Secondo una stima che dodici anni fa venne redatta dall’associazione Federcontribuenti – alla vigilia della fusione tra la Fiat e la statunitense Chrysler sotto l’egida del compianto Sergio Marchionne che avrebbe condotto al battesimo di FCA – la ex casa automobilistica torinese avrebbe beneficiato, dal secondo dopoguerra fino a quel momento, di circa 220 miliardi di euro ai valori attualizzati all’epoca, fra ammortizzatori sociali, integrazioni salariali, pensionamenti anticipati, sussidi alla costruzione di stabilimenti, reiterati incentivi alla rottamazione.
La questione contabile potrebbe tuttavia essere più complicata, poiché una stima certa dell’apporto del bilancio statale e dei bilanci pubblici alla continuità operativa ed esistenziale degli stabilimenti ex Fiat non è possibile, a causa delle molte variabili e casistiche di aiuto e di intervento sia diretto che indiretto messe in pista da Governi, società parastatali, amministrazioni regionali e locali, comunità europea.
È un dato di fatto che, soltanto negli ultimi mesi, il decreto Rottamazioni del ministro Urso ha offerto, pur con tutta una serie di paletti, un ulteriore miliardo di euro che, soltanto in minima parte, è andato a beneficiare la capacità produttiva e occupazionale di siti oramai in coma vegetativo, e di marchi storici oramai industrialmente delocalizzati (dalla Topolino in Marocco alla nuova Panda in Serbia) ovvero finiti nel mirino di più che potenziali compratori cinesi.
Nei confronti del duo Elkann/Tavares, in questo particolare momento non soltanto contingente, sembra essersi formato un blocco politico sociale che va dal Governo alla Fiom passando per la Confindustria del nuovo Presidente Emanuele Orsini, assurta a sindacato delle piccole e medie imprese della subfornitura automotive dopo essere rimasta “orfana” di un associato di lusso come era la Fiat del tempo di casa Agnelli.

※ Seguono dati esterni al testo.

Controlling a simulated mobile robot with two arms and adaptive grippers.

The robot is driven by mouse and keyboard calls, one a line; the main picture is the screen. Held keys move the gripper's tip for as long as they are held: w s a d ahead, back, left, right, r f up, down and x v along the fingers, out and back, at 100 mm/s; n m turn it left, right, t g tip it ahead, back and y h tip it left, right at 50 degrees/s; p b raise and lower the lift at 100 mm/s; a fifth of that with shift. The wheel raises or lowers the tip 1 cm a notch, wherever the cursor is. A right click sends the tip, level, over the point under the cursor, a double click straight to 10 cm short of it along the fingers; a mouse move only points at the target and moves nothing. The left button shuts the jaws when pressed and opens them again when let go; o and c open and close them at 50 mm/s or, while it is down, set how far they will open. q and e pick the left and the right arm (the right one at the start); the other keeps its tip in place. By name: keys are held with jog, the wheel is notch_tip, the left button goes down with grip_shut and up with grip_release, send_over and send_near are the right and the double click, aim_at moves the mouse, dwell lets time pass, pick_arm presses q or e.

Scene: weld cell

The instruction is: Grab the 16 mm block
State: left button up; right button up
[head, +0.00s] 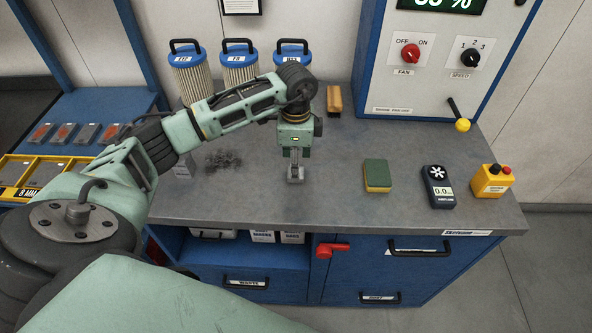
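My left gripper (295,174) points straight down over the middle of the grey bench, close to its surface. Its fingers are near each other, with a small light grey shape at their tips. I cannot tell whether that shape is the fingertips or a held block. No block marked 16 mm can be read. A grey block (183,166) stands on the bench at the left, partly behind my left arm. Several grey blocks with orange marks, one of them here (87,133), lie on the blue side shelf. My right gripper is not in view.
A yellow tray (10,191) marked 8 MM is at far left. Filters (239,71) stand behind my arm. Dark debris (222,160) lies on the bench. A sponge (377,174), a meter (438,187) and a yellow button box (491,181) are at right. Bench between gripper and sponge is clear.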

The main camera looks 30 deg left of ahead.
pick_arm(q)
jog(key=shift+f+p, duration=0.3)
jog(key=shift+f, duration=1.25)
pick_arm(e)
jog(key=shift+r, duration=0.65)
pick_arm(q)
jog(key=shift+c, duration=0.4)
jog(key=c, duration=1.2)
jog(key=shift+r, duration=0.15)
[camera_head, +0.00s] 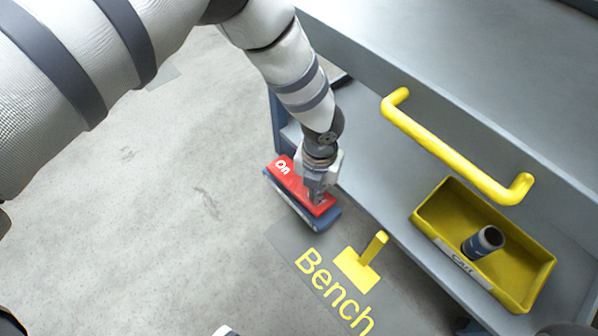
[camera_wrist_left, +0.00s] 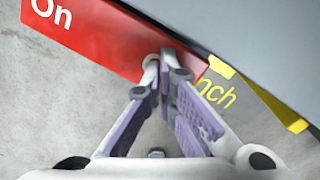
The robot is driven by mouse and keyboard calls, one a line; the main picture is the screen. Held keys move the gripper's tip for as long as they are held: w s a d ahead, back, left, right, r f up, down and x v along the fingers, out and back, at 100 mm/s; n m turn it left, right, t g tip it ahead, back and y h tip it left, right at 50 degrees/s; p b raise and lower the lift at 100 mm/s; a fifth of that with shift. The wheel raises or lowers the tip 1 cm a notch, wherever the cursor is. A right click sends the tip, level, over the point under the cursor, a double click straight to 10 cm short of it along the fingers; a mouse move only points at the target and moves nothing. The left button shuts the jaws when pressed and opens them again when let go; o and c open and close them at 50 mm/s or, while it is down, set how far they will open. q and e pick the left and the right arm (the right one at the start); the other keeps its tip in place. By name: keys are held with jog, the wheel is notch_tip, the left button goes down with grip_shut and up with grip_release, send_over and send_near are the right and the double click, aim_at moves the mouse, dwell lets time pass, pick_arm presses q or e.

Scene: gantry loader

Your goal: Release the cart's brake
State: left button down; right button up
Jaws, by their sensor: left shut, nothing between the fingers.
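The cart (camera_head: 375,165) is a grey frame at the right of the head view. Its brake is a red pedal (camera_head: 284,170) marked "On", set on a blue base at the cart's lower left corner. The red pedal also fills the upper left of the left wrist view (camera_wrist_left: 105,38). My left gripper (camera_head: 318,198) is shut and empty, pointing down at the pedal's right end. In the left wrist view its fingertips (camera_wrist_left: 166,58) overlap the pedal's edge; I cannot tell whether they touch it. The gripper hides part of the pedal. My right gripper is not in view.
A yellow handle (camera_head: 450,160) sticks out from the cart. A yellow tray (camera_head: 428,212) labelled "Cart" holds a dark cylinder (camera_head: 484,242). A yellow post on a plate (camera_head: 358,268) stands on a floor marking reading "Bench" (camera_head: 330,288). The floor at left is clear.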

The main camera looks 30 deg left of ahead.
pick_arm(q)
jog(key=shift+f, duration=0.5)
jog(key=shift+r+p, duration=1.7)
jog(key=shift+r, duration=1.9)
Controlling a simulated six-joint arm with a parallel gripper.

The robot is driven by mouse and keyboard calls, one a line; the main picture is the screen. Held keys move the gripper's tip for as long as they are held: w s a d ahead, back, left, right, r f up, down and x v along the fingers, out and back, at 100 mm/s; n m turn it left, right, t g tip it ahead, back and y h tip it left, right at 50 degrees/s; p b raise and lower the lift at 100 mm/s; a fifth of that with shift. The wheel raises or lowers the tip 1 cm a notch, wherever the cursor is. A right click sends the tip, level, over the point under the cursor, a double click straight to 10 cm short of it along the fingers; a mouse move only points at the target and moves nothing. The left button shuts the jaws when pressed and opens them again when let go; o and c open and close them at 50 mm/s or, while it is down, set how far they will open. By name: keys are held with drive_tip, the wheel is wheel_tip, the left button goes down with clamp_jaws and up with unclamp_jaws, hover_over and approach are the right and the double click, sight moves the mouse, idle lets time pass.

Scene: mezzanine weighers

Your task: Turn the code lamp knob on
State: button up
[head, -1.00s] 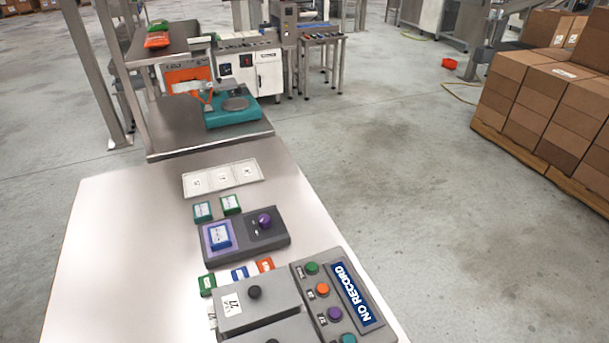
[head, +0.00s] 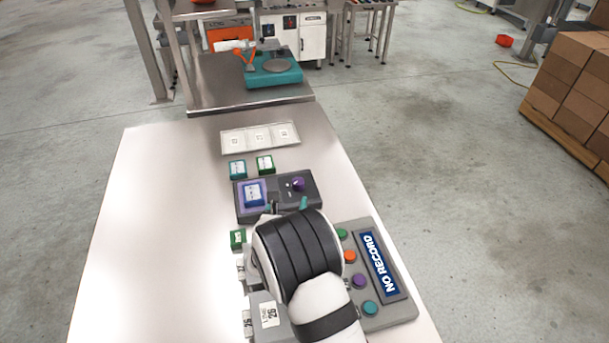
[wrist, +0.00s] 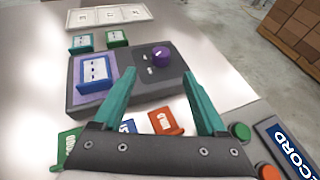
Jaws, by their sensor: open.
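A dark grey box (head: 314,203) on the table carries a purple knob (head: 298,184) on its right part and a blue-framed card block on a lilac pad (head: 239,190) on its left part. In the wrist view the purple knob (wrist: 161,55) stands beyond and between my gripper's fingertips, untouched. My gripper (wrist: 158,83) is open and empty, with two teal fingers, on the near side of the box. In the head view my arm hides most of the gripper. I cannot tell how the knob is turned.
A panel reading NO RECORD (head: 381,264) with several coloured buttons lies right of my arm. Small card blocks, green (head: 264,164) and teal (head: 237,170), stand behind the box. A pale three-part tray (head: 259,138) lies farther back. The table's left side is clear.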

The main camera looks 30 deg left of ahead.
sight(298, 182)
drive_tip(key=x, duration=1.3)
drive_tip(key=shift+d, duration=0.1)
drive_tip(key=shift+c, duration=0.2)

Certamente, la transizione elettrica modello Bruxelles ha le proprie colpe nei rischi della deindustrializzazione strisciante, ma rimane un dato di fatto che il vecchio Continente si è mosso con eccessivo ritardo sul fronte delle nuove tecnologie per l’auto, lasciando amplissime praterie ai tanto temuti cinesi, e pensando adesso di poter riportare il bilancio alla pari con l’imposizione di dazi fuori tempo massimo sebbene in linea di massima condivisibili, ma che Pechino sta già studiando come scavalcare, legalmente, con l’apertura e l’estensione di unità manifatturiere del Dragone in vari Paesi della UE. Un capitolo, quest’ultimo, rispetto al quale il Belpaese sembra essere da qualche settimana uscito dai radar, complice probabilmente la netta opposizione della Lega di Salvini, forse perché si spera nella benevolenza di Elon Musk, papabile consigliere di una futura Amministrazione Trump bis alla Casa Bianca e buon amico di Giorgia Meloni.
Rimane un fatto che il tavolo di Urso sembra essersi oramai ridotto a un tavolino da thè con le gambe limate. Troppo poco per sperare di salvare un settore che, nonostante il depauperamento industriale e lavorativo, vale – ai sensi dei dati più attuali che tuttavia dovranno fare i conti con la purtroppo confermata recessione tedesca, da contabilizzare – 90 miliardi di volume d’affari e 5 punti di reddito nazionale.
Un dato è conclamato: a fronte di un prodotto industriale aggregato in calo da oltre un anno mezzo, il ruolo dell’Italia come quarto Paese esportatore sulla scena mondiale si spiega con politiche tese al soddisfacimento degli ordini tramite lo svuotamento dei magazzini aziendali.